Greek honey-cake golden squares
- 150g cake flour
- 7,5ml (1½ tsp) baking powder
- pinch salt
- 2,5ml (½ tsp) ground cinnamon
- zest of ½ orange
- 150g butter, softened
- 160g sugar
- 3 eggs
- 60ml (¼ cup) milk
- 100g walnuts, roughly chopped
- 375g honey
- 180ml (¾ cup) water
- juice of ½ lemon
Preheat the oven to 180°C. Grease and line the base of a 25cm square baking tin. Combine the flour, baking powder, salt, cinnamon and orange zest in a medium bowl and set aside until needed. In a large bowl and using electric beaters, cream together the butter and sugar until light and fluffy, about 3 minutes. Add the eggs, 1 at a time, beating well after each addition.
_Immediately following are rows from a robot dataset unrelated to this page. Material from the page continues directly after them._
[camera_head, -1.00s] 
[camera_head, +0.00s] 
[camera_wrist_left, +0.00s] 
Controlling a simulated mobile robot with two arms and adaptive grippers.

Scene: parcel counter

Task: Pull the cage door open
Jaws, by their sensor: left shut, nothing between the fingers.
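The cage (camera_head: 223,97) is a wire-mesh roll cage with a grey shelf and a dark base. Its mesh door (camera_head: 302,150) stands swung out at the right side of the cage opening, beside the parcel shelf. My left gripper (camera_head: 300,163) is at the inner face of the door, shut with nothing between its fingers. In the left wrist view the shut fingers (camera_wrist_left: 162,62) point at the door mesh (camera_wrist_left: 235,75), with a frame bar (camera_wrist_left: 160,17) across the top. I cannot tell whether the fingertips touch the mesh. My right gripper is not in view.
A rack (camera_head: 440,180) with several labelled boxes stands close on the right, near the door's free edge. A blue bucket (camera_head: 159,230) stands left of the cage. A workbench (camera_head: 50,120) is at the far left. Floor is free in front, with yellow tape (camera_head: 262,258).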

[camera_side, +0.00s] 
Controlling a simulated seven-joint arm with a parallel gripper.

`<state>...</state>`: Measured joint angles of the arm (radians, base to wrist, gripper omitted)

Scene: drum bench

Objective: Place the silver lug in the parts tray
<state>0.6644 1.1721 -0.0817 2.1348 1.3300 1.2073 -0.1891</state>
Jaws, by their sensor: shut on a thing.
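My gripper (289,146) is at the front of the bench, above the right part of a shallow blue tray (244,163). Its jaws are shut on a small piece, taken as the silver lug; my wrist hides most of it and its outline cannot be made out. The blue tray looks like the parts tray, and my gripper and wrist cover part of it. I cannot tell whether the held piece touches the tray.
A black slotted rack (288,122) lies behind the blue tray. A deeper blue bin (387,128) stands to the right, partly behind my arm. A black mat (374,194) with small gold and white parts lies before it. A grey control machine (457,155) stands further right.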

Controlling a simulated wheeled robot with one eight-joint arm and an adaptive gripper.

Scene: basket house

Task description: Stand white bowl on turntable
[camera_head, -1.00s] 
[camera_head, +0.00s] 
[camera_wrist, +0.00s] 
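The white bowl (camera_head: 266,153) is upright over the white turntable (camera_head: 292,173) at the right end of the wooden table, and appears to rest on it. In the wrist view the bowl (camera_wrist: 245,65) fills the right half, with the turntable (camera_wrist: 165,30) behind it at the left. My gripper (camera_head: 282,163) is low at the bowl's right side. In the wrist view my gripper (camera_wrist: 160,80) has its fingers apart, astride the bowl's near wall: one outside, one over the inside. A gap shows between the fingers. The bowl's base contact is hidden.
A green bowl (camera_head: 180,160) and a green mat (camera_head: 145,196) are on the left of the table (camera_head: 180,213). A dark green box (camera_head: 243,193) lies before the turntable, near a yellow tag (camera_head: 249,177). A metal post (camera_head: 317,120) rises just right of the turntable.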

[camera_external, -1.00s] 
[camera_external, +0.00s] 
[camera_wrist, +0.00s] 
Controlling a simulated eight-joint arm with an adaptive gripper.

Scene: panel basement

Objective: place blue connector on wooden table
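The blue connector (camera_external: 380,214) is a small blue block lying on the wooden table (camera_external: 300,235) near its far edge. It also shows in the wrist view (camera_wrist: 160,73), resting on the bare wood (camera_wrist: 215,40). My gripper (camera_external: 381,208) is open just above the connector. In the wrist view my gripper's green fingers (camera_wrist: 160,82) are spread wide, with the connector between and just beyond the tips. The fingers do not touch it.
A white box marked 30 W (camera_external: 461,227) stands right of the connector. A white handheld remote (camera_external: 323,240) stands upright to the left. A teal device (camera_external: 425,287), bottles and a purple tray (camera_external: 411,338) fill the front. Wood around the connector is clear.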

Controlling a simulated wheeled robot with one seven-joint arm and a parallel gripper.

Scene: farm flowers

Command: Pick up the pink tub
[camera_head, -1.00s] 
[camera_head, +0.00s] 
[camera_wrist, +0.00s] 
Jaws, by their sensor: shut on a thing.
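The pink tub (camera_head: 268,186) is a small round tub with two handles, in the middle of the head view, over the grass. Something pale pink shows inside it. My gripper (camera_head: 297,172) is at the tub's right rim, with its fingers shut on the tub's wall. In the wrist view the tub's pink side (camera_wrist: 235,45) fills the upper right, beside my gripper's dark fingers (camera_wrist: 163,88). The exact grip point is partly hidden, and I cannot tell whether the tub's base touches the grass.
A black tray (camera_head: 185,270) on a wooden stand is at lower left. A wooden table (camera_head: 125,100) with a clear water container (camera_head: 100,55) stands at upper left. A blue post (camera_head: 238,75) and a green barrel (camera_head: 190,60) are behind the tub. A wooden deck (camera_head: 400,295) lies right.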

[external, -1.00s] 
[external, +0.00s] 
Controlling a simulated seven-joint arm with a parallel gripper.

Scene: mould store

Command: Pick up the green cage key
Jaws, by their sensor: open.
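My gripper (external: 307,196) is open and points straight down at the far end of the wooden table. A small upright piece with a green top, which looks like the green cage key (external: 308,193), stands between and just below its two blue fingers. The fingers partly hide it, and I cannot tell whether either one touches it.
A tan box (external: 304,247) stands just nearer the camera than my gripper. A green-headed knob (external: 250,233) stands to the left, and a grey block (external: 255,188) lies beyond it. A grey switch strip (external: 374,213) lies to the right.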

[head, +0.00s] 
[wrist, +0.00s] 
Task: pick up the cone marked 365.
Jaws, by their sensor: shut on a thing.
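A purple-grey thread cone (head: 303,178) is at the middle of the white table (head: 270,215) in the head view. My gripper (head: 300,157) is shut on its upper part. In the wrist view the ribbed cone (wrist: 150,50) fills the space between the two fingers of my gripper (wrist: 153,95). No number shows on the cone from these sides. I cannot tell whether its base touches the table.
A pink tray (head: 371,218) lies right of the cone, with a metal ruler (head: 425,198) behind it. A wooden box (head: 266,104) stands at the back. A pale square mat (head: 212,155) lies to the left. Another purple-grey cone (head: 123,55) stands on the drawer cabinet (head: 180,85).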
Add the flour mixture and milk to the butter-egg mixture and, using a spatula, gently fold through to combine.
Fold in the walnuts and pour the batter into the prepared baking tin. Bake in the preheated oven until a skewer inserted into the centre of the cake comes out clean, about 35 – 40 minutes.
For the syrup (while the cake bakes), combine all of the ingredients and bring to a simmer, 3 minutes. Pour the syrup over the cake just as it comes out of the oven.
Allow the cake to cool, about 30 minutes, before cutting it into 4cm squares.